Salesforce can also be a publisher or subscriber, and doesn't need to know the source or destination either. It can even be subscribed to itself, being both publisher and subscriber. The typical internal-only style is most commonly given as an example for an error-logging system; even if the transaction fails entirely, the subscriber still gets the event, allowing for logging that wouldn't otherwise be possible. There's lots of examples of what could happen. An SMS could trigger a case in Salesforce, or a new case could notify an external ticketing system to create an incidence report, etc.

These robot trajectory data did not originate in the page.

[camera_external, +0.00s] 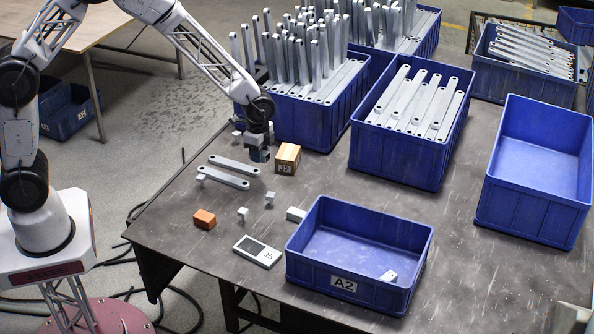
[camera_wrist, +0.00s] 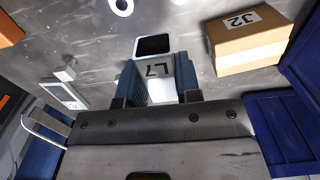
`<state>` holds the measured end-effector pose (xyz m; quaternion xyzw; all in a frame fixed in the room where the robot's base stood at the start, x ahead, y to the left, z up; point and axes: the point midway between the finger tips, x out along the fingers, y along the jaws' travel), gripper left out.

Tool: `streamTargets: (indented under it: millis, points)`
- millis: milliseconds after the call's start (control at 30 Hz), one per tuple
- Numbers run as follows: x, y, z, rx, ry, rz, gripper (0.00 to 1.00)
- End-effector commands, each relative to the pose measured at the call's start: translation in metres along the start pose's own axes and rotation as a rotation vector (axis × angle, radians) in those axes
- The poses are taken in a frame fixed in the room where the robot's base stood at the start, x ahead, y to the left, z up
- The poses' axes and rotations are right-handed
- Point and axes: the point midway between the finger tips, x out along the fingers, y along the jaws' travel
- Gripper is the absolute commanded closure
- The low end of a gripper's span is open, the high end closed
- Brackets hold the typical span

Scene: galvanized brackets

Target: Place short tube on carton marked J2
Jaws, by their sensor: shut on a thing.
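A short square tube (camera_wrist: 158,70), pale metal with a dark open end and the mark L7, is in my gripper in the wrist view. My gripper (camera_wrist: 160,88) is shut on it, with a blue finger on each side. The carton marked J2 (camera_wrist: 250,45) is a tan box with a white label, to the right of the tube and apart from it. In the external view the carton (camera_external: 287,160) stands on the table just right of my gripper (camera_external: 259,156). The held tube is mostly hidden there, and its height above the table is hard to tell.
Flat brackets (camera_external: 222,178) lie left of the carton. Small metal pieces, an orange block (camera_external: 204,219) and a white device (camera_external: 257,251) lie in front. The blue bin A2 (camera_external: 345,292) stands at the front. Blue bins of brackets (camera_external: 390,150) stand behind and to the right.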

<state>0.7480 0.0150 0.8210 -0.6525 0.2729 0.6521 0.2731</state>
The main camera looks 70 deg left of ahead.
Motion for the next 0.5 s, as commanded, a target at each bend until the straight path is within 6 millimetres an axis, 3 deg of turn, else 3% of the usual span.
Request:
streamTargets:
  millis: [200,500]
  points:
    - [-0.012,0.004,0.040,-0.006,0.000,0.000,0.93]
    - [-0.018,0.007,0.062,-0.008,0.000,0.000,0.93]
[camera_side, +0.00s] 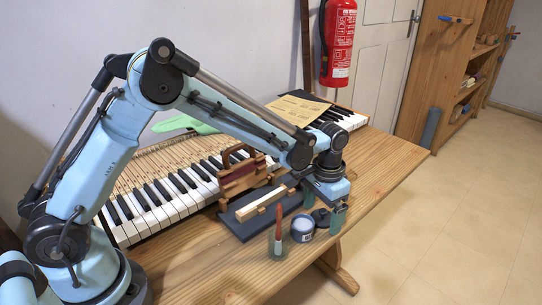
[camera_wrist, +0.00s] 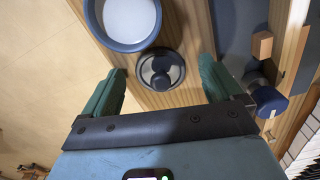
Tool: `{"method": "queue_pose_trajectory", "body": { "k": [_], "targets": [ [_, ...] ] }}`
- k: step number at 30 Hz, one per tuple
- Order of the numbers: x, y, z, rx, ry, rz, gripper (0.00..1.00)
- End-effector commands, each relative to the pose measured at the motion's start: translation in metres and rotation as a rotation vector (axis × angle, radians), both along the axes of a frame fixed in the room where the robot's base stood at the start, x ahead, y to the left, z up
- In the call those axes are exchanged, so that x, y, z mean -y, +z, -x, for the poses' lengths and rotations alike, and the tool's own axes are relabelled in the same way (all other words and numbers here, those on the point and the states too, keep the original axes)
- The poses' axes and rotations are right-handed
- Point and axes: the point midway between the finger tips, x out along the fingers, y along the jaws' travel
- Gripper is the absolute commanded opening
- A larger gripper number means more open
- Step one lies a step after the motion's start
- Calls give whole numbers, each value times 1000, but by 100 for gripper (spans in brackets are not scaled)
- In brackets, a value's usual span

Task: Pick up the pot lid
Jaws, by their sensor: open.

This is vastly different than outbound messaging, where (a) the messages can only originate from Salesforce, (b) the destination has to be known in advance, and (c) messages can only be generated from a insert or update of a record. Any service can use Platform Events to send or receive events without needing to know about who's sending or who's receiving. This allows you to notify multiple systems at once, have multiple publishers at once, swap them out, and so on, without ever reconfiguring Salesforce directly (unless, of course, you need Salesforce to do something itself).
I love example given by Salesforce in its documentation:
Your company just received a shipment of “smart” printers. You configure the printers to send information to Salesforce once a day. You use that information to update the asset record in Salesforce that represents the printer, then decide whether to order more ink or paper from the vendor. When you do order supplies from the vendor, you schedule a technician to install the new supplies the day after they’re delivered.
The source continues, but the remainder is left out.